>> BEGIN
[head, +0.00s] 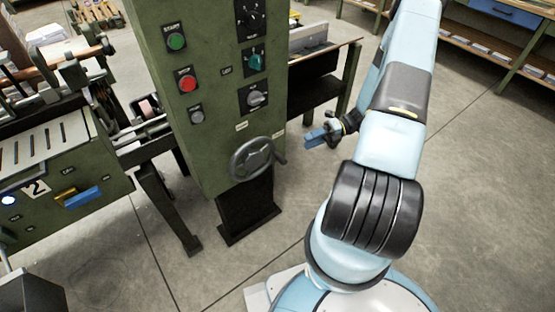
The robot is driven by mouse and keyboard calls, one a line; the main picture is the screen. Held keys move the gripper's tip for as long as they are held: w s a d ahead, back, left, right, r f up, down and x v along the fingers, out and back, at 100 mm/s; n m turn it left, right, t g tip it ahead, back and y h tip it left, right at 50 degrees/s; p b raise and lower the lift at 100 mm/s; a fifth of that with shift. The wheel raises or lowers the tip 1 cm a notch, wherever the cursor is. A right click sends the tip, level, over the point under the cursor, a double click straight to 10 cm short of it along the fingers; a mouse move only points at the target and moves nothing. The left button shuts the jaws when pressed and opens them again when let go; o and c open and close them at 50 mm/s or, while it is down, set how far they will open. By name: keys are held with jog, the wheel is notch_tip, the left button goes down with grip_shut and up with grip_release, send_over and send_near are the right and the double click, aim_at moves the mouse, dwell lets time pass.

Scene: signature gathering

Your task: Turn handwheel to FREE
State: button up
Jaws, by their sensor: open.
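The handwheel (252,158) is a dark grey wheel low on the front of the green control cabinet (212,130). A small crank knob sticks out at its right side. Small pale labels sit above and to the right of it, too small to read, so I cannot tell which position it is in. My gripper (313,137) has light blue fingers and is open, to the right of the handwheel and apart from it. Nothing shows between its fingers.
The cabinet carries a green START button (176,41), a red button (187,83), a grey button and several rotary knobs. A green machine with a slatted top (40,145) stands at left. A dark bench is behind the cabinet. Concrete floor is open at right.

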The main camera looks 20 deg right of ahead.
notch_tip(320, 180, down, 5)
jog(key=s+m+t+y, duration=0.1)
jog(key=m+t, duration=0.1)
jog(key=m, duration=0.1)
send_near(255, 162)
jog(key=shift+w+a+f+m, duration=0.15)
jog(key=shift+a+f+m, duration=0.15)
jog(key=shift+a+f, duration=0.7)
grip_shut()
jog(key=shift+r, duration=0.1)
>> END
Exclude the images and reproduce the remaining data exactly.

Result of the exercise:
[head, +0.00s] 
The robot is driven by mouse and keyboard calls, one a line; the main picture is the screen. Held keys move the gripper's tip for as long as they are held: w s a d ahead, back, left, right, r f up, down and x v along the fingers, out and back, at 100 mm/s; n m turn it left, right, t g tip it ahead, back and y h tip it left, right at 50 degrees/s; p b raise and lower the lift at 100 mm/s; a fifth of that with shift. The wheel raises or lowers the tip 1 cm a notch, wherever the cursor is. A right click sends the tip, level, over the point under the cursor, a double click straight to 10 cm short of it along the fingers; a mouse move only points at the target and moves nothing. The left button shuts the jaws when pressed and opens them again when let go; o and c open and close them at 50 mm/s or, while it is down, set how far they will open. By name: keys are held with jog, the wheel is notch_tip, the left button goes down with grip_shut and up with grip_release, send_over and send_near are the right and the double click, aim_at moves the mouse, dwell lets time pass.

Scene: signature gathering

Your task: Turn handwheel to FREE
State: button up
Jaws, by their sensor: open.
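The handwheel (252,158) is a dark grey wheel low on the front of the green control cabinet (212,130). A small crank knob sticks out at its right side. Small pale labels sit above and to the right of it, too small to read, so I cannot tell which position it is in. My gripper (313,137) has light blue fingers and is open, to the right of the handwheel and apart from it. Nothing shows between its fingers.
The cabinet carries a green START button (176,41), a red button (187,83), a grey button and several rotary knobs. A green machine with a slatted top (40,145) stands at left. A dark bench is behind the cabinet. Concrete floor is open at right.

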The main camera looks 20 deg right of ahead.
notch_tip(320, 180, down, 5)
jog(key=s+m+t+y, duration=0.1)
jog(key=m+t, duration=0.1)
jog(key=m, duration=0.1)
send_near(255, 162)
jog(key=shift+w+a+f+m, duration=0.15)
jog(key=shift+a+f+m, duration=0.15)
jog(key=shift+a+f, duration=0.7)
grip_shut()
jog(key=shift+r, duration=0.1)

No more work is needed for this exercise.